On May 4, “Eternal Spring” shot to the top of a list of audience-selected favourites for the Hot Docs Audience Award, presented by the Hot Docs Canadian International Documentary Festival, one of the largest documentary festivals in North America.

The documentary is based on the stories of 18 Falun Gong practitioners who tapped into a state cable television broadcast network on March 5, 2002, in Changchun city, in China’s northeastern Jilin Province. Programs of “Self-immolation or Hoax?” and “Falun Dafa Spreads Worldwide” were broadcast on eight channels simultaneously for about 45 minutes as a result.

Falun Gong, which consists of meditative exercises and teachings based on the tenets of truthfulness, compassion, and forbearance, was first introduced in 1992 in China, where it soon gained widespread popularity due to its benefits to people’s physical and mental health. By 1999, the practice attracted 70 million to 100 million adherents, according to official Chinese estimates.

Then-CCP leader Jiang Zemin, however, perceived that popularity as a threat to the regime’s totalitarian rule and July 20, 1999, launched a hate campaign and violent suppression of adherents in an attempt to eradicate the practice.

On Jan. 23, 2001, CCP mouthpiece Xinhua News Agency broadcast a video clip of five people setting themselves on fire at Beijing’s Tiananmen Square. Xinhua immediately claimed the five to be Falun Gong practitioners who burned themselves in a religious suicide attempt, even though suicide is counter to the practice’s teachings. The so-called self-immolation was used by the CCP to slander Falun Gong.

Despite various loopholes in the video, which was later challenged by international researchers and media, Xinhua’s reporting of the staged incident struck a major propaganda victory for the CCP against Falun Gong. Many Chinese citizens began to proactively turn in their coworkers, neighbours, and even family members who practiced Falun Gong, believing the group was truly dangerous.

The 18 Falun Gong practitioners tapped into the state television station to broadcast information counter to Xinhua’s narrative.
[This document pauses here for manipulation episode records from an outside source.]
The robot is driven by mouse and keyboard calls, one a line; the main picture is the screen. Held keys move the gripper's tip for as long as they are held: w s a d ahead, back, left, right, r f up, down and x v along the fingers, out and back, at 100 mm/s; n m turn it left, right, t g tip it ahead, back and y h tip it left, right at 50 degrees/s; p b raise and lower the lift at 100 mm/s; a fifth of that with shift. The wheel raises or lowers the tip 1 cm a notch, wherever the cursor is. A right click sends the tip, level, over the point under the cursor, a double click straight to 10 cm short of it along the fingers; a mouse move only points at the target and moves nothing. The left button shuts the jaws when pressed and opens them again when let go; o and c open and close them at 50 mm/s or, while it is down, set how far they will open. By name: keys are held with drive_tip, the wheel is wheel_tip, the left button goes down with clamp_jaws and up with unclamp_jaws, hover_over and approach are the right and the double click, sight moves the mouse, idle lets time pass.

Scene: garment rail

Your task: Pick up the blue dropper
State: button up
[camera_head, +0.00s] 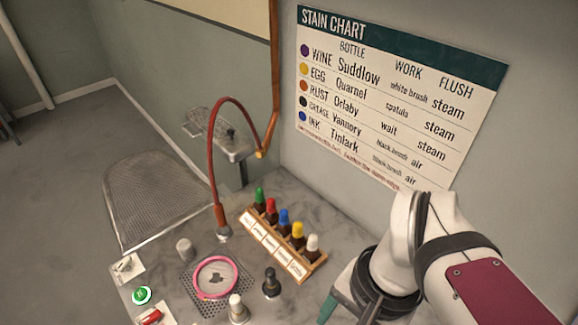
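The blue dropper (284,217) stands upright in the middle slot of a wooden rack (268,248) with labelled front cards. Its blue cap shows, and its lower part is hidden by the rack's front. A red dropper (271,206) is beside it on the left, and a yellow one (297,231) on the right. My gripper (328,309) is at the bottom edge, right of and nearer than the rack, apart from the blue dropper. Only a teal part of it shows, so its opening is hidden.
Green (260,196) and white (313,242) droppers fill the rack's ends. A red hose (213,150) arches behind its left side. A black-topped brush (270,284), a white-topped one (236,308) and a pink hoop (234,279) stand in front. The wall with the stain chart (390,100) is behind.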

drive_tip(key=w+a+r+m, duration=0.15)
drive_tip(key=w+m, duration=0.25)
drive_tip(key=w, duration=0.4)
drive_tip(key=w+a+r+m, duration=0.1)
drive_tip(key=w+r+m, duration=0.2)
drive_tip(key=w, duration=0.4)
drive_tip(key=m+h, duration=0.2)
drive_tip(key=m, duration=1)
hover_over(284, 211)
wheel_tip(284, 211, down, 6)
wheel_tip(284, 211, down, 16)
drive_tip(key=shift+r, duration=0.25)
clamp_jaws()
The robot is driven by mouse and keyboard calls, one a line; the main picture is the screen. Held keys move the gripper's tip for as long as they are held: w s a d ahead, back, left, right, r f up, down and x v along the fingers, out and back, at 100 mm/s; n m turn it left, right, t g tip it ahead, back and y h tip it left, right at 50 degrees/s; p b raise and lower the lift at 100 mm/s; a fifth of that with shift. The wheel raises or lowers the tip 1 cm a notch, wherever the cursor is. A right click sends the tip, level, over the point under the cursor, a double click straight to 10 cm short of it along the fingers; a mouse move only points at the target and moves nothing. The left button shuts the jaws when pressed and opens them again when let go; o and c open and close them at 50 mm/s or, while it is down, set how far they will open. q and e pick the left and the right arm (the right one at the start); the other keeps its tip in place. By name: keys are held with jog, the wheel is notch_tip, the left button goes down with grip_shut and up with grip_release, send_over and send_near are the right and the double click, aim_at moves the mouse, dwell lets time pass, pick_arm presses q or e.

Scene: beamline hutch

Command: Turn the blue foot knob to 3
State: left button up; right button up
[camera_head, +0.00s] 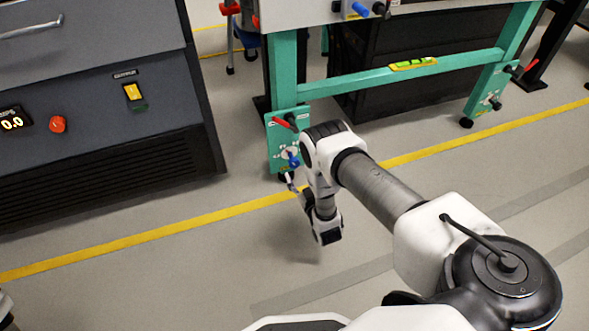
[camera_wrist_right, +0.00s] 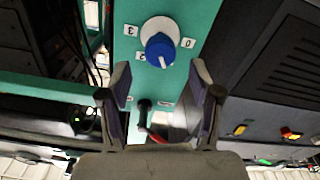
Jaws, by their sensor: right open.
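The blue foot knob (camera_head: 293,161) is low on the left teal leg of the table. In the right wrist view the blue knob (camera_wrist_right: 158,48) sits on a white round dial on a teal plate. Its white mark points down in that picture. Tilted labels read 3 at upper left, 2 at lower left, partly covered, and 0 at right; I see no clear 1. My right gripper (camera_wrist_right: 160,70) is open, its fingers apart on either side of the view below the knob, not closed on it. It is small in the head view (camera_head: 292,182). My left gripper is not in view.
A red-handled lever (camera_head: 284,122) is above the knob on the same leg. A dark grey cabinet (camera_head: 110,120) stands to the left. The floor around the yellow line (camera_head: 150,235) is clear.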

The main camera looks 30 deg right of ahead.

Programming that reported the facts about the persecution campaign against Falun Gong was broadcast simultaneously on eight channels to 300,000 cable subscribers in Changchun.

Within days of the tapping effort in Changchun—the Chinese namesake of the film—more than 5,000 Falun Gong practitioners in the city and nearby area were arrested in a massive sweep by the authorities. At least seven of them were beaten to death days later.

Threats from Beijing

Loftus said the Chinese regime has threatened his family members in China while disrupting his business during the process of making the documentary.
Jason Loftus, director of "Eternal Spring," at a screening of the film in Toronto on May 3, 2022. (Allen Zhou/The Epoch Times)
Jason Loftus, director of "Eternal Spring," at a screening of the film in Toronto on May 3, 2022. Allen Zhou/The Epoch Times
Loftus and artist Daxiong—who has drawn for Justice League and Star Wars comics—had worked together to develop a video game many years ago, and the game has been published by Chinese technology and entertainment giant Tencent.

“But in the midst of making this film, ... the Chinese government contacted my business partners at Tencent and they forced them to cut ties with my company, and they killed our publishing deal, just as we were launching our video game,” Loftus told The Epoch Times at the film’s screening on May 3.

“At the same time, my wife’s family members who still live in China were contacted by the Public Security Bureau, and they were sort of threatened and told, ‘Hey, we know what you’re up to overseas.’ So when people are saying it’s difficult to talk about China, to talk about human rights stories in China, that’s true. Definitely, there is a consequence.”

However, Loftus said he is inspired by the people who sacrificed so much in order to speak up for the truth, and that it is important to get the word out about what’s happening in China.

“I’m inspired and I’m touched by the characters that we meet in this film, in this story. You see how much they sacrificed and what they went through in order to be able to speak up and to be able to speak the truth. And so I feel like we have to use the freedom that we have to be able to give them a voice, to be able to share that story with more people,” he said.

“We made this to be able to share it with people, for people to be able to talk about what is happening in China, to what the Falun Gong community has suffered, to what is continuing to go on in China, with a number of groups inside China that are being persecuted by the Communist Party, and we just wanted to be able to share that in a really unique and artistic and, hopefully, touching and compelling way.”